Honorary Awards, 1936

Awards presented March 4, 1937

To The March of Time for its significance to motion pictures and for having revolutionized one of the most important branches of the industry -- the newsreel.
To W. Howard Greene and Harold Rosson for the color cinematography of the Selznick International Production, The Garden of Allah.

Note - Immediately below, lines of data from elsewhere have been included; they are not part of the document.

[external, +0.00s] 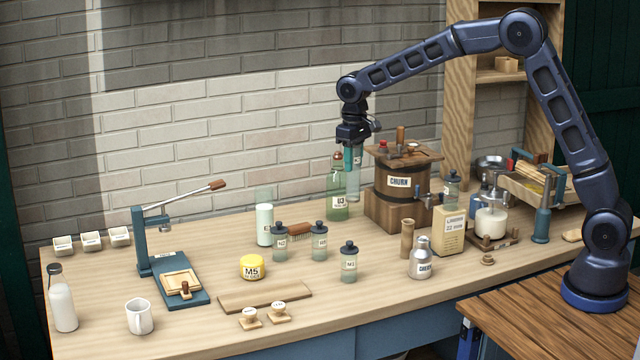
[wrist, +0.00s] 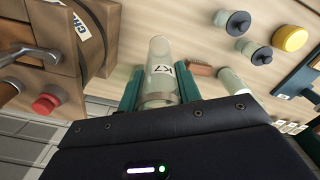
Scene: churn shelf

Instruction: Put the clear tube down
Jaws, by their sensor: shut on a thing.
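My gripper (external: 352,158) points down beside the churn, its teal fingers shut on the clear tube (external: 354,187). The tube is upright and looks held above the bench, between the green bottle and the churn; its exact height is hard to tell. The tube's upper part is hidden by my gripper.
The wooden churn (external: 402,187) stands close right of the tube, the green bottle (external: 338,200) close left. Bare bench (external: 345,305) shows at the front.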

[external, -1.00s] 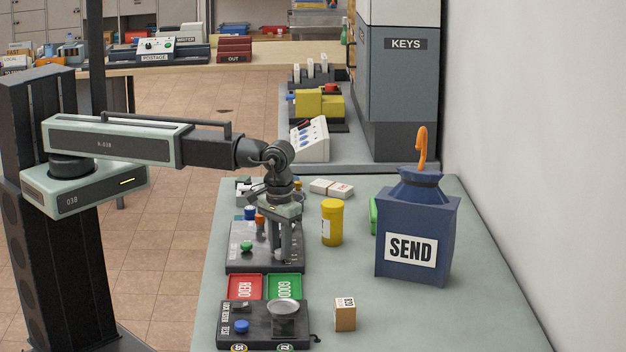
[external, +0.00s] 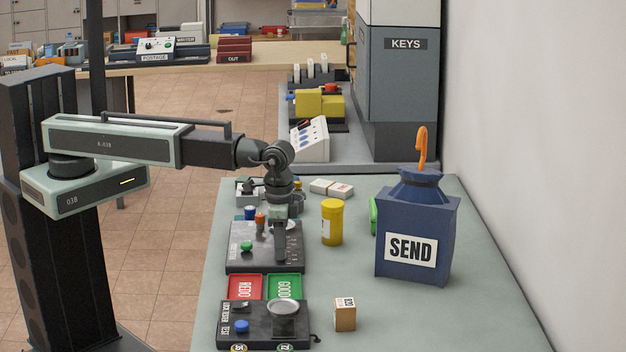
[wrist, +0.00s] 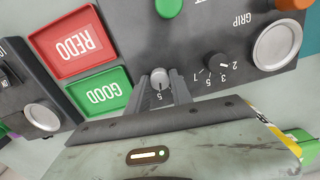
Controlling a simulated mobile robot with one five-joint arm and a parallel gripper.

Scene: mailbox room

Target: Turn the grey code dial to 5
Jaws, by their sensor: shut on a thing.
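The grey code dial (wrist: 159,77) is a small round knob on the dark panel (wrist: 125,35), seen in the wrist view. A white 5 shows just below it, between my fingers. The other numbers around it are hidden by my fingers, and I cannot make out a pointer on the knob. My gripper (wrist: 161,88) is shut on the grey dial, one finger on either side. In the external view my gripper (external: 281,255) reaches straight down onto the right part of the panel (external: 250,258), and the dial is hidden there.
A black dial (wrist: 217,62) with numbers and a large silver disc (wrist: 277,45) sit close on the right. A green button (external: 246,246) is left of my gripper. Red REDO (external: 245,287) and green GOOD (external: 285,287) trays lie in front. A yellow bottle (external: 332,222) stands right.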

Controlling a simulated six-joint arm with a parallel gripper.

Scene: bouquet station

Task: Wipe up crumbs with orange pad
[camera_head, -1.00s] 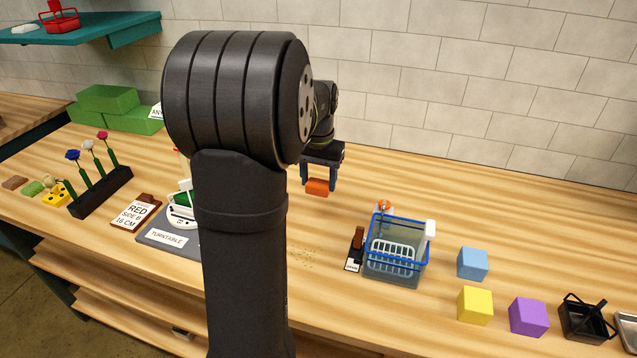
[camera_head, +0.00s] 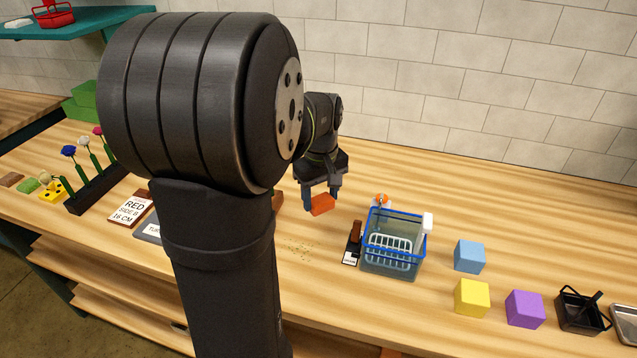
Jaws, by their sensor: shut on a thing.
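My gripper (camera_head: 321,201) is shut on the orange pad (camera_head: 322,205) and holds it above the wooden table, left of the clear bin. The crumbs (camera_head: 298,247) are a small scatter of specks on the bare table, in front of the pad and a little to its left. The pad is apart from the crumbs. My own arm covers part of the table to the left of the crumbs.
A clear bin with a blue rim (camera_head: 372,267) stands right of the crumbs, with a small labelled brown-handled item (camera_head: 353,242) beside it. Blue (camera_head: 469,256), yellow (camera_head: 472,298) and purple (camera_head: 525,309) cubes lie farther right. A flower rack (camera_head: 97,187) stands at left.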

Marlene Dietrich in The Garden of Allah
Charles Boyer and Dietrich
Dietrich and Basil Rathbone

The color in The Garden of Allah is undeniably breathtaking, and it emboldened David O. Selznick to shoot Gone With the Wind in Technicolor, in which Selznick's backer, multimillionaire Jock Whitney, owned stock. Unfortunately, the film itself is a tired piece of high camp from a novel by Robert Hitchens that had been filmed twice as a silent. Marlene Dietrich plays a rich woman sojourning in the desert, where she meets and marries Charles Boyer, who turns out to be a Trappist monk who fled the monastery and is drawn back to it by pangs of conscience. Both Boyer and Dietrich regretted making the movie. "It's twash, isn't it?" Dietrich asked dialogue director Joshua Logan, who had been brought in to tame the accents of the stars. The award to Greene and Rosson was the first of a series of honorary awards to cinematographers making color films. Color had been around for years in one form or another: Greene was a pioneer who had used two-color Technicolor for a sequence in the 1925 Ben-Hur. The expense of converting to sound, and the rather limited palette of the two-color process, had deterred the studios from making color films. But when Technicolor developed its three-color process in the mid-1930s, a greater willingness to experiment with it began. Greene would win an Oscar for The Phantom of the Opera (1943) after the award became competitive. Rosson, a veteran with a career as cinematographer stretching back to 1915, never won a competitive Oscar, though he was nominated five times. Only one of his nominations, for The Wizard of Oz, was for a color film.